Walsh’s office has pointed out that the Clinton administration has asked Congress for supplementary funding for other humanitarian aid projects in various world trouble spots, including $687 million for Central America and Columbia, $6.5 million for East Timor, and more than $1 billion for the Middle East peace plan.
On the surface at least, it seems that Ireland, Northern Ireland in particular and its peace process, fell through the cracks in the context of the visa scheme, an occurrence, it must be pointed out, that is at odds with the consistent record of both the White House and Congress with regard to Ireland in recent years.
Problems apparent in ’98
However, the potential for problems ahead should have been apparent to both last October. The House and Senate approved the Irish Peace Process Cultural and Training Program Act of 1998 on Oct. 21. By that time, however, the budget for 1999, the first year of the proposed visa scheme, had been wrapped up in the Appropriations Bill for the U.S. Departments of Commerce, Justice and State, the three agencies which would be involved in running the visa scheme.
President Clinton signed the act into law on the last day possible, Oct. 30, just before the 105th Congress passed into history.
It is not unusual for new laws to come into force after a budget has been finalized. In those circumstances, the president, or any member of Congress, can then approach a relevant congressional committee chairman or the Office of Management and Budget for additional money to fund a latecomer legislative item. This, it now seems, did not happen with the Cultural and Training Act.

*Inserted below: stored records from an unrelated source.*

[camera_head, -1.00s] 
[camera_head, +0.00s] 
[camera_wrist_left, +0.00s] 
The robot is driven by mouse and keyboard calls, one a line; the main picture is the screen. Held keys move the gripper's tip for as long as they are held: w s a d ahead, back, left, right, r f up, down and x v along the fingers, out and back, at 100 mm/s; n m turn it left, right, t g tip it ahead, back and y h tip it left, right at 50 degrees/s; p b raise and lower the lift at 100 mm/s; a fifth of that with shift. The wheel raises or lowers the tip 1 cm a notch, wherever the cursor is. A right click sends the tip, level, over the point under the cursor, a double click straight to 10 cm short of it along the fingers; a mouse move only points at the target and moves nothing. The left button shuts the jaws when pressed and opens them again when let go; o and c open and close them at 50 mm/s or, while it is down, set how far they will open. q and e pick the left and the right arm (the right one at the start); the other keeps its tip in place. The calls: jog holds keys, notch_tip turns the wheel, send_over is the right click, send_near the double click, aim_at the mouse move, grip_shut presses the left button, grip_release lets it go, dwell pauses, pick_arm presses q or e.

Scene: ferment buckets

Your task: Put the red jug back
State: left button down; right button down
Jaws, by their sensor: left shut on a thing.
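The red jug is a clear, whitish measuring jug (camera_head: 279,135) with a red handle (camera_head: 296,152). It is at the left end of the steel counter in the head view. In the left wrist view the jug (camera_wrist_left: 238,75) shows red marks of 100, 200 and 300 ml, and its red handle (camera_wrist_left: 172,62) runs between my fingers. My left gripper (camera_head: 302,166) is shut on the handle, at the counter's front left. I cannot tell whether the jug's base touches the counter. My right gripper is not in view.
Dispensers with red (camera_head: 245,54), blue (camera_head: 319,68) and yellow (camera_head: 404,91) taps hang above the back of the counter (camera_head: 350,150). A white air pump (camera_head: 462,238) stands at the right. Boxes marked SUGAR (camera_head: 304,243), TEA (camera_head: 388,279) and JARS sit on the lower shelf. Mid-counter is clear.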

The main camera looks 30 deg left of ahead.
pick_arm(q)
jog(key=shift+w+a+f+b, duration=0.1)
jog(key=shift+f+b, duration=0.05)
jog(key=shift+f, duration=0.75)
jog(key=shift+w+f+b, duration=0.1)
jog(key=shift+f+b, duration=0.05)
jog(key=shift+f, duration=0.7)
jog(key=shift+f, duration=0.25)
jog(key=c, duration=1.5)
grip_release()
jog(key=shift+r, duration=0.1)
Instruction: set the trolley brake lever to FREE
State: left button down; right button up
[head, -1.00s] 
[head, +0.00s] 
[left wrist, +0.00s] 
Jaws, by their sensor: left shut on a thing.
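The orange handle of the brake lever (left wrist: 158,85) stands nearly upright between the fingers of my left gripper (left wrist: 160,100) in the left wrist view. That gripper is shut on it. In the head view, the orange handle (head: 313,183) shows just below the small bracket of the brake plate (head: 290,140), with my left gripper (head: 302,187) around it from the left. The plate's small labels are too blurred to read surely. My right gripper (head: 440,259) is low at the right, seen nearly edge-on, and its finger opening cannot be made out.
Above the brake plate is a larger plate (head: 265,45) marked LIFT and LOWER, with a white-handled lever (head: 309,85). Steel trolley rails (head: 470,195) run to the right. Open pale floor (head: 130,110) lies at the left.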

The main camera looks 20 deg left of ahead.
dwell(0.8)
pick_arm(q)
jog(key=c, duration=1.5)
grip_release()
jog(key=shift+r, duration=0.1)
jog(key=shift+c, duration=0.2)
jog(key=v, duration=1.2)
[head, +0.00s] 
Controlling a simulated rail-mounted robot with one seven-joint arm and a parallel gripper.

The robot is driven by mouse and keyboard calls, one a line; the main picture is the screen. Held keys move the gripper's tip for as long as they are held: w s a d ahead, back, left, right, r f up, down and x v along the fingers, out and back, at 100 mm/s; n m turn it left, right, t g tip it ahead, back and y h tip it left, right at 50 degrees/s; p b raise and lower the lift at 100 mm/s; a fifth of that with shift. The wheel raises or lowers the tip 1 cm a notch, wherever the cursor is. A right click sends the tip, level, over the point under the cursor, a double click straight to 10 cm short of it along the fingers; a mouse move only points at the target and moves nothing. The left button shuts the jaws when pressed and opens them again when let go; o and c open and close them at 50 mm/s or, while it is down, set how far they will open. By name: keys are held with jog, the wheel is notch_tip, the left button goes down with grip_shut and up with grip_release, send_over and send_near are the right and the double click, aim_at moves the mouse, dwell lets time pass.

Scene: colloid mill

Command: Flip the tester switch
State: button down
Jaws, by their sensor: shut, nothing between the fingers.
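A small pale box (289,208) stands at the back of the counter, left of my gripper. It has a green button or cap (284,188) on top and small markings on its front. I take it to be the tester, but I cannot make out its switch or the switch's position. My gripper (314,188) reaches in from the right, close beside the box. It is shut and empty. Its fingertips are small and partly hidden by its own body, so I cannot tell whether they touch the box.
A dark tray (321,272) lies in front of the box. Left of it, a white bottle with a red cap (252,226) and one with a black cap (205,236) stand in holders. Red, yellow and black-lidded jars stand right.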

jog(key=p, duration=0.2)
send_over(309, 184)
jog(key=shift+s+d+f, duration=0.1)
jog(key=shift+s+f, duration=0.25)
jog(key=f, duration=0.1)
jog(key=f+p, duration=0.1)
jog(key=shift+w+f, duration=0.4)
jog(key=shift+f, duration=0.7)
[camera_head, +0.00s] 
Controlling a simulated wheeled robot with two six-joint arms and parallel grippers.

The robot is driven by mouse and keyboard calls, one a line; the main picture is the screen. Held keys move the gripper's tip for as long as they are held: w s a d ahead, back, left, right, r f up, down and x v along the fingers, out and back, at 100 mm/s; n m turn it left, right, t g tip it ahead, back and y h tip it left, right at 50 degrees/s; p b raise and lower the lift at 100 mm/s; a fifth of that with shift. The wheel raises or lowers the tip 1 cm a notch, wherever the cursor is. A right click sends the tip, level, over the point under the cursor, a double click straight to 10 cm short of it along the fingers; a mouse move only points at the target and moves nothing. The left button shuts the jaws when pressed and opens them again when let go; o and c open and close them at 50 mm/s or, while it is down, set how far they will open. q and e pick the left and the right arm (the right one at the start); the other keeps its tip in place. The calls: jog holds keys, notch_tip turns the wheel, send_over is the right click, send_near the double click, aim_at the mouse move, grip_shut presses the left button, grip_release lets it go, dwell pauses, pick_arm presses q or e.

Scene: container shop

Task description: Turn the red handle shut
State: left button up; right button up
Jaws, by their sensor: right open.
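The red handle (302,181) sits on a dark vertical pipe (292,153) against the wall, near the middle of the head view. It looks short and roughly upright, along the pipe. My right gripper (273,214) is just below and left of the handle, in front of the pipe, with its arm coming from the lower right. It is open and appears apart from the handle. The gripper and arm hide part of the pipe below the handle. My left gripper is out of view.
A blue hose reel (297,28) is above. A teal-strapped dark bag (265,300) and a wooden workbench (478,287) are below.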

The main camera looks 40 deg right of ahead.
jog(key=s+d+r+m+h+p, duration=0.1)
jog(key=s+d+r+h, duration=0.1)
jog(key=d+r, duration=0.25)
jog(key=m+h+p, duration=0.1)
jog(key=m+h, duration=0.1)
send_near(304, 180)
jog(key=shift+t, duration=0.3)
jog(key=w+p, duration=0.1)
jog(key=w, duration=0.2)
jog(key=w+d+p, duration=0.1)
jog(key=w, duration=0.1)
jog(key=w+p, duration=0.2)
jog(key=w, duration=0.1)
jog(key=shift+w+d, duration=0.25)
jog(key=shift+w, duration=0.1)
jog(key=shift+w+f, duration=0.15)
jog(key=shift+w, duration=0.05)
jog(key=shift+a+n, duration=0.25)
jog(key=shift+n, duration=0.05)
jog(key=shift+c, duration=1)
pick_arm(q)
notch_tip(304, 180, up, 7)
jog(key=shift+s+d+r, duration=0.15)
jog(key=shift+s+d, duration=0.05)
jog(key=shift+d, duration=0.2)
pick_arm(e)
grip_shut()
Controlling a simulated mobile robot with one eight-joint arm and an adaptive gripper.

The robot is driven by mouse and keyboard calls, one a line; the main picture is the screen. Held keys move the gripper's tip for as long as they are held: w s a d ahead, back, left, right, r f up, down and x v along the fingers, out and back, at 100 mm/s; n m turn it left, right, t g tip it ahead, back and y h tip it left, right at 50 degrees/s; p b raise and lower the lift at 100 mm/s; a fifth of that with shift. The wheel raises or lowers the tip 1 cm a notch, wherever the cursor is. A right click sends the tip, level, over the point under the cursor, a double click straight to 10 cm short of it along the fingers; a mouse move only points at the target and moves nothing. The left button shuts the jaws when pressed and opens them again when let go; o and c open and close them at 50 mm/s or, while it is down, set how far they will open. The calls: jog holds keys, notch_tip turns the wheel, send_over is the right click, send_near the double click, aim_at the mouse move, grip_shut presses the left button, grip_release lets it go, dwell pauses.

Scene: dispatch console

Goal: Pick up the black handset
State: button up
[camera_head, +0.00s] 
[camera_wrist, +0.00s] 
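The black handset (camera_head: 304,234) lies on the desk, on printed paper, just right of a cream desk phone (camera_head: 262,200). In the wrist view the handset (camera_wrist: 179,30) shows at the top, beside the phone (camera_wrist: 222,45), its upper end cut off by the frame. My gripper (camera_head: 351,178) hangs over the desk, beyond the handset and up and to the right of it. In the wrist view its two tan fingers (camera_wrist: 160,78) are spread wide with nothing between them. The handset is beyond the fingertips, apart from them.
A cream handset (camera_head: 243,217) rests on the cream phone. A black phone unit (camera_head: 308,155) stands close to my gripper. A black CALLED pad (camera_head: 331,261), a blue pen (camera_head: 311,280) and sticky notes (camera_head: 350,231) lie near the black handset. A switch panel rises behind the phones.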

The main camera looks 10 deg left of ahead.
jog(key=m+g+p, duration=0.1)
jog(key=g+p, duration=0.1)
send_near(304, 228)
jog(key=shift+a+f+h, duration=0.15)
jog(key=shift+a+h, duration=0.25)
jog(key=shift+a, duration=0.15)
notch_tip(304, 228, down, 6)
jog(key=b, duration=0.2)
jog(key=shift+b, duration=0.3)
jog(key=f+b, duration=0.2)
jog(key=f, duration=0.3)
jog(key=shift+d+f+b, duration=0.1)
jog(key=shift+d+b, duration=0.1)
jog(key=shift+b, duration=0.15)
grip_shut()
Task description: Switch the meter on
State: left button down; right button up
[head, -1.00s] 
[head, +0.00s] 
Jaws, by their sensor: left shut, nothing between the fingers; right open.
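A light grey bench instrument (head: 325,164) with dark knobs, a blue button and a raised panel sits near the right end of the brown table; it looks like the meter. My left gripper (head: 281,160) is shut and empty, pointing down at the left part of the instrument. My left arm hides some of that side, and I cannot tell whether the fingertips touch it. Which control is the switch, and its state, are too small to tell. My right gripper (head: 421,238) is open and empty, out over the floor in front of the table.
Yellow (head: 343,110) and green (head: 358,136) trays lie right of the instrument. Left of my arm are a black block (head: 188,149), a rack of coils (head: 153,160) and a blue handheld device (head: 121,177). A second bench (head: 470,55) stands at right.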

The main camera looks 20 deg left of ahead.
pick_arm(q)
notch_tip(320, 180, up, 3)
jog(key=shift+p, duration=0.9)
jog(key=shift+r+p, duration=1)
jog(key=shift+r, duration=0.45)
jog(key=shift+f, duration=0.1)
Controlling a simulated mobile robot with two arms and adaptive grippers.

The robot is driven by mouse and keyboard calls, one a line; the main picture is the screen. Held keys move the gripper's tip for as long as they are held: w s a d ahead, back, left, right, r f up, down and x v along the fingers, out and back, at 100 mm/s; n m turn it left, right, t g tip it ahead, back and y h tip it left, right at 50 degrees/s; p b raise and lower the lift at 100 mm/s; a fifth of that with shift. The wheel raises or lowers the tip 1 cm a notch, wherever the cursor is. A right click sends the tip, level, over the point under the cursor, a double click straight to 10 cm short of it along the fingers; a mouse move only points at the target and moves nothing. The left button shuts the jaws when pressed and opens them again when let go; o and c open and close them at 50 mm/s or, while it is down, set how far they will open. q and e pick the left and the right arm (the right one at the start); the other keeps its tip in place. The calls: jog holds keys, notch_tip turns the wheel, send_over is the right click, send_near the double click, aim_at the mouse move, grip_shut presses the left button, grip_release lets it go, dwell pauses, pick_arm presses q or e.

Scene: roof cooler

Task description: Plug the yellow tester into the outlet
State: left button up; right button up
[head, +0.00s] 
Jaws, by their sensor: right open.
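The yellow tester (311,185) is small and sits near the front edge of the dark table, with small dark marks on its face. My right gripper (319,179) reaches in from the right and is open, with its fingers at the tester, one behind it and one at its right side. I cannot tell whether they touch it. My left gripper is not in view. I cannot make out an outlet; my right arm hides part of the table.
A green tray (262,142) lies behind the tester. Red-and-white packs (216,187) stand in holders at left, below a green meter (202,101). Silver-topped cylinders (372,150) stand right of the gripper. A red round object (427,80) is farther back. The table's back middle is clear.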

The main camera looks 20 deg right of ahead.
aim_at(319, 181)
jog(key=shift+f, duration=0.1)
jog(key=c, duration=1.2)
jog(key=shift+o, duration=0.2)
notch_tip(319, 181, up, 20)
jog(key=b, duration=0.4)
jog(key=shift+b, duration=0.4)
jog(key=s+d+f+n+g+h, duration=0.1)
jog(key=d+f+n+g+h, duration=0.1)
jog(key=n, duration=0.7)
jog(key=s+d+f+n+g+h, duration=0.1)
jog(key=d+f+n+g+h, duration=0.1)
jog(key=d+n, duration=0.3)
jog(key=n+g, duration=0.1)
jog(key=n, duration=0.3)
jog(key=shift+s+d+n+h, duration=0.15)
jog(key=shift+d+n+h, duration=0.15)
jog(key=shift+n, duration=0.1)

Walsh’s office has been circling the wagons around the upstate New York Republican this past week. His people have been accusing the Clinton administration of being too slow to support the visa proposal when it was first presented to the White House in June of last year. That said, approval of such a plan in a matter of just four months is quite speedy by Washington standards. A plan like this was always going to raise concerns, particularly in the Justice Department, which includes the Immigration and Naturalization Service. The INS would inevitably be wary of temporary visas, no matter the country being allocated them. And given the Irish immigrant story of the past 20 years, it would be no surprise that a cautious INS might conclude that a number of the temporary visas would effectively become one-way tickets to America. The bill, in essence, was a political one, linked to a foreign policy priority — Northern Ireland. It really had nothing to do with the tangled evolution of U.S. immigration law.
After the initial media coverage of the temporary visa bill’s last minute birth, things went quiet for a while. Northern Ireland was making headlines for other reasons. But on April 12 of this year, Walsh did write Clinton a letter as a follow up to a St. Patrick’s day chat between the two.
"Given the current stalemate and recent murders in Northern Ireland, now more than ever a confidence-building measure from the United States is needed to ensure full implementation of the Good Friday Agreement," Walsh wrote Clinton.
Walsh referred in the letter to the Emergency Supplemental Appropriations bill — the legislative device with all the extra money for the world trouble spots previously mentioned — as an opportunity to both fund the program "and send a strong message of our support for a new Northern Ireland."
Walsh concluded by lavishing praise on Clinton for his work on Ireland to that date. "Your leadership on this issue has brought about remarkable progress that none would have thought possible before your presidency."
Balkans distraction
By April, however, the Clinton administration was heavily focused on the rocketing murder rate in another part of the world, Kosovo. It is just possible that a few thousand visas for Ireland simply got swallowed up by the imperatives posed by mass slaughter in the Balkans. Then again, perhaps it was something else. There were, for example, concerns being voice by organized labor that visa winners might end up taking jobs from U.S. workers.
Either way, the White House is not prepared to carry all the blame.
One official said that while President Clinton and officials from the State, Justice and Commerce departments were actually working on the design and implementation of the visa scheme, Congress pulled the rug by slashing the State Department’s budget by 20 percent.
Said the official: "This at a time when we have more commitment around the world and a budget surplus. Where were these congressmen when the State Department budget was fried?
"This is a nice visa, it will work, but it’s not up to the administration alone to find the funding for it."
The administration also pointed out that any special request at this stage would have to be offset in another part of the budget. "We end up robbing Peter to pay Paul, and with the State Department budget so tight, there’s no wiggle room," he said.
The view in Congress was different. "We don’t understand why the administration can say they care so much about Ireland and then not come forward and support this," a House staff member said.
Back in Walsh’s office, there seems to be an acceptance at this point that the visas won’t fly this year. A spokesman said that Walsh "can and will" deliver the funding for the visa scheme to get under way in 2000.
A century away for those Irish already ready and eager to give their lives a new kick-start in America.